>> BEGIN Material supplied

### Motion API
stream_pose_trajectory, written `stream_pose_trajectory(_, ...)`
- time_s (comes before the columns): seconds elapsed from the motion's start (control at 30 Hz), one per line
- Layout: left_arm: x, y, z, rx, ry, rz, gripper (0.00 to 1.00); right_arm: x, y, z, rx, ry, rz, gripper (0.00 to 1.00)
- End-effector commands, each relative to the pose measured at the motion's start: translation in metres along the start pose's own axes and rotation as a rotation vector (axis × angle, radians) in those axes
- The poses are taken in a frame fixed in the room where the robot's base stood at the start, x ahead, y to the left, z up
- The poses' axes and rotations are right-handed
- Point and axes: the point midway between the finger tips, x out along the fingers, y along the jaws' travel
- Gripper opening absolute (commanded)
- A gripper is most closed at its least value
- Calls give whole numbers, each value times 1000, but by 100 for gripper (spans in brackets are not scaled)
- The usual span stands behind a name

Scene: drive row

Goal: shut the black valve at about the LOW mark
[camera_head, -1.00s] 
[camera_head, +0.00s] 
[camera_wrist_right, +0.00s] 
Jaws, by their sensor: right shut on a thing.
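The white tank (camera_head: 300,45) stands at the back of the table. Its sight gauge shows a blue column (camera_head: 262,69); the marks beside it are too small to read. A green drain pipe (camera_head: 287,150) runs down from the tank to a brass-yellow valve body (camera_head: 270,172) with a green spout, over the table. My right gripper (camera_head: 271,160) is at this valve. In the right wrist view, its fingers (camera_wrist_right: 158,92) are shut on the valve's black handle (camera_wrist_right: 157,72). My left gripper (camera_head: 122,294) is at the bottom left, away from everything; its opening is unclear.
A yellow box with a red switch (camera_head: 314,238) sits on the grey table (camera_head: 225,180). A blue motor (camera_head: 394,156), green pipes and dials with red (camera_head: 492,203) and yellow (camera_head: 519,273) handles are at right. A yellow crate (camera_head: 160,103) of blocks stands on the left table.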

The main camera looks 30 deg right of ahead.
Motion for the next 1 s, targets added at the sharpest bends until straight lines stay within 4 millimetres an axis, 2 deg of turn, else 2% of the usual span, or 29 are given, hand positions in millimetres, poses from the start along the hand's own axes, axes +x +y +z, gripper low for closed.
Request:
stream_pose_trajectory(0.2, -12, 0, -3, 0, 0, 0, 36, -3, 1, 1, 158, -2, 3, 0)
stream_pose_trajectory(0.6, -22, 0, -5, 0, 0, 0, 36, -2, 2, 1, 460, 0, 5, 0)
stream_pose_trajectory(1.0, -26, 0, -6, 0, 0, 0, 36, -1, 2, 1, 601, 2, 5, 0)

>> END Material supplied
>> BEGIN Material supplied

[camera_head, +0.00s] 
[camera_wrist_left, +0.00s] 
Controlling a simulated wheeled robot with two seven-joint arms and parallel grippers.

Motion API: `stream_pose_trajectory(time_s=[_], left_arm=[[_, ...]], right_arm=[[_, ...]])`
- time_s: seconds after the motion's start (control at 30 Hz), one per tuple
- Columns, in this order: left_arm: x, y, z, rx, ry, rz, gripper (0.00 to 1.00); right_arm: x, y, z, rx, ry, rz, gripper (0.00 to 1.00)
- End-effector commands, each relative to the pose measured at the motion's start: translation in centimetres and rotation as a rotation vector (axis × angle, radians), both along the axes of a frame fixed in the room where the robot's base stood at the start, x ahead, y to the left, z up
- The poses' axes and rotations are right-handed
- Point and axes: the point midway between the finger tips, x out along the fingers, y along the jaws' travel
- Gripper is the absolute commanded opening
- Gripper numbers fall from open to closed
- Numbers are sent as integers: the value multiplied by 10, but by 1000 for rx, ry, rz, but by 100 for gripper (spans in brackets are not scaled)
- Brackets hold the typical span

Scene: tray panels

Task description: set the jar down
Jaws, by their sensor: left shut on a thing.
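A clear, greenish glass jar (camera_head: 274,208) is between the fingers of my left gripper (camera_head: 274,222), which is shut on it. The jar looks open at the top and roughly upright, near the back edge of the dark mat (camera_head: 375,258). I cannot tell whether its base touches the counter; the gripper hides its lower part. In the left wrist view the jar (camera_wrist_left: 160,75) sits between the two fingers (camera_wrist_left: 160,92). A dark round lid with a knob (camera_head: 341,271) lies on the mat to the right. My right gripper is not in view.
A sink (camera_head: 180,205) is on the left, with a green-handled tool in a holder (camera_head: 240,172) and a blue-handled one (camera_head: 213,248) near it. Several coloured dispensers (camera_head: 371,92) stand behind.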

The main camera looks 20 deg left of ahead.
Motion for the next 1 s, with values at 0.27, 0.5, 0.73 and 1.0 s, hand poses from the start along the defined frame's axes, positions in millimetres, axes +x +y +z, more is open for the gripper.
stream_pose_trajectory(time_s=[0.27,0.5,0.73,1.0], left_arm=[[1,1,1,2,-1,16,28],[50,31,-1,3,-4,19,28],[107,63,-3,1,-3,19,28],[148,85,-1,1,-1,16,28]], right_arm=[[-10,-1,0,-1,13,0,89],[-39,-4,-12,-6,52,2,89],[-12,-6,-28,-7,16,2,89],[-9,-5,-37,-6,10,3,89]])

>> END Material supplied

(Requirement) Go back over the listing above and copy exactly the lines that begin at the line with "- The poses are" and stop after the line with "The main camera looks 30 deg right of ahead."; leave out every other line.

(Expected answer)
- The poses are taken in a frame fixed in the room where the robot's base stood at the start, x ahead, y to the left, z up
- The poses' axes and rotations are right-handed
- Point and axes: the point midway between the finger tips, x out along the fingers, y along the jaws' travel
- Gripper opening absolute (commanded)
- A gripper is most closed at its least value
- Calls give whole numbers, each value times 1000, but by 100 for gripper (spans in brackets are not scaled)
- The usual span stands behind a name

Scene: drive row

Goal: shut the black valve at about the LOW mark
[camera_head, -1.00s] 
[camera_head, +0.00s] 
[camera_wrist_right, +0.00s] 
Jaws, by their sensor: right shut on a thing.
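The white tank (camera_head: 300,45) stands at the back of the table. Its sight gauge shows a blue column (camera_head: 262,69); the marks beside it are too small to read. A green drain pipe (camera_head: 287,150) runs down from the tank to a brass-yellow valve body (camera_head: 270,172) with a green spout, over the table. My right gripper (camera_head: 271,160) is at this valve. In the right wrist view, its fingers (camera_wrist_right: 158,92) are shut on the valve's black handle (camera_wrist_right: 157,72). My left gripper (camera_head: 122,294) is at the bottom left, away from everything; its opening is unclear.
A yellow box with a red switch (camera_head: 314,238) sits on the grey table (camera_head: 225,180). A blue motor (camera_head: 394,156), green pipes and dials with red (camera_head: 492,203) and yellow (camera_head: 519,273) handles are at right. A yellow crate (camera_head: 160,103) of blocks stands on the left table.

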The main camera looks 30 deg right of ahead.

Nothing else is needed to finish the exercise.